■ Recorded data:
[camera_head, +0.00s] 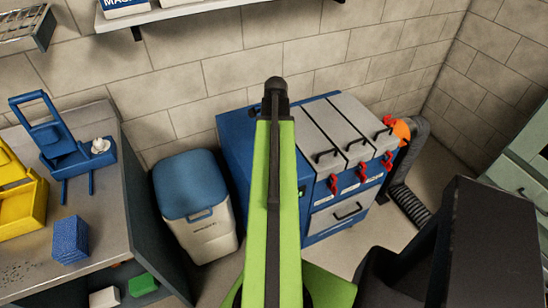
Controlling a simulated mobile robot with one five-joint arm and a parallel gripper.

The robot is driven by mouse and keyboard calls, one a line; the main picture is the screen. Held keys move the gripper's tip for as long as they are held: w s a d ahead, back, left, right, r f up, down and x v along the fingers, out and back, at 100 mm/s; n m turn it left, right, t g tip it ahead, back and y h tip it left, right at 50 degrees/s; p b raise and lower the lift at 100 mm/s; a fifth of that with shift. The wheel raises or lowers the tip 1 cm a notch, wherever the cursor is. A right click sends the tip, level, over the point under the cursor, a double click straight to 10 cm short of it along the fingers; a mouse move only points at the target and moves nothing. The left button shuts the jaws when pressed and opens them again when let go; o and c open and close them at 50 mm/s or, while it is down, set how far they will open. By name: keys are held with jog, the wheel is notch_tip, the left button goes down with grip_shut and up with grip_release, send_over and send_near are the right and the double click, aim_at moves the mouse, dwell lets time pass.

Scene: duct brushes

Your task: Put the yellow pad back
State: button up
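I cannot make out a separate yellow pad in this view. The only yellow thing is a yellow bin or caddy (22,208) on the workbench at the left, cut off by the picture edge. A blue textured block, perhaps a pad (70,240), stands on the same bench near its front edge. A green pad-like block (143,284) and a white one (104,297) lie lower down, under the bench top. My green arm rises through the middle of the view to a black joint. I cannot see my gripper's fingers.
A blue stand with a white knob (100,146) is on the bench (140,200). A blue-lidded bin (190,190) and a blue cabinet with grey lids (345,215) and red clamps stand by the wall. A ribbed hose (408,200) lies at right. Floor beside it is clear.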

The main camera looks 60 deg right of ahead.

■ Exercise brief:
Copy the listing word for word, excluding its pictures.

■ Solution for this problem:
[camera_head, +0.00s] 
Controlling a simulated mobile robot with one five-joint arm and a parallel gripper.

The robot is driven by mouse and keyboard calls, one a line; the main picture is the screen. Held keys move the gripper's tip for as long as they are held: w s a d ahead, back, left, right, r f up, down and x v along the fingers, out and back, at 100 mm/s; n m turn it left, right, t g tip it ahead, back and y h tip it left, right at 50 degrees/s; p b raise and lower the lift at 100 mm/s; a fifth of that with shift. The wheel raises or lowers the tip 1 cm a notch, wherever the cursor is. A right click sends the tip, level, over the point under the cursor, a double click straight to 10 cm short of it along the fingers; a mouse move only points at the target and moves nothing. The left button shuts the jaws when pressed and opens them again when let go; o and c open and close them at 50 mm/s or, while it is down, set how far they will open. By name: keys are held with jog, the wheel is notch_tip, the left button goes down with grip_shut and up with grip_release, send_over and send_near are the right and the double click, aim_at moves the mouse, dwell lets time pass.

Scene: duct brushes

Your task: Put the yellow pad back
State: button up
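I cannot make out a separate yellow pad in this view. The only yellow thing is a yellow bin or caddy (22,208) on the workbench at the left, cut off by the picture edge. A blue textured block, perhaps a pad (70,240), stands on the same bench near its front edge. A green pad-like block (143,284) and a white one (104,297) lie lower down, under the bench top. My green arm rises through the middle of the view to a black joint. I cannot see my gripper's fingers.
A blue stand with a white knob (100,146) is on the bench (140,200). A blue-lidded bin (190,190) and a blue cabinet with grey lids (345,215) and red clamps stand by the wall. A ribbed hose (408,200) lies at right. Floor beside it is clear.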

The main camera looks 60 deg right of ahead.

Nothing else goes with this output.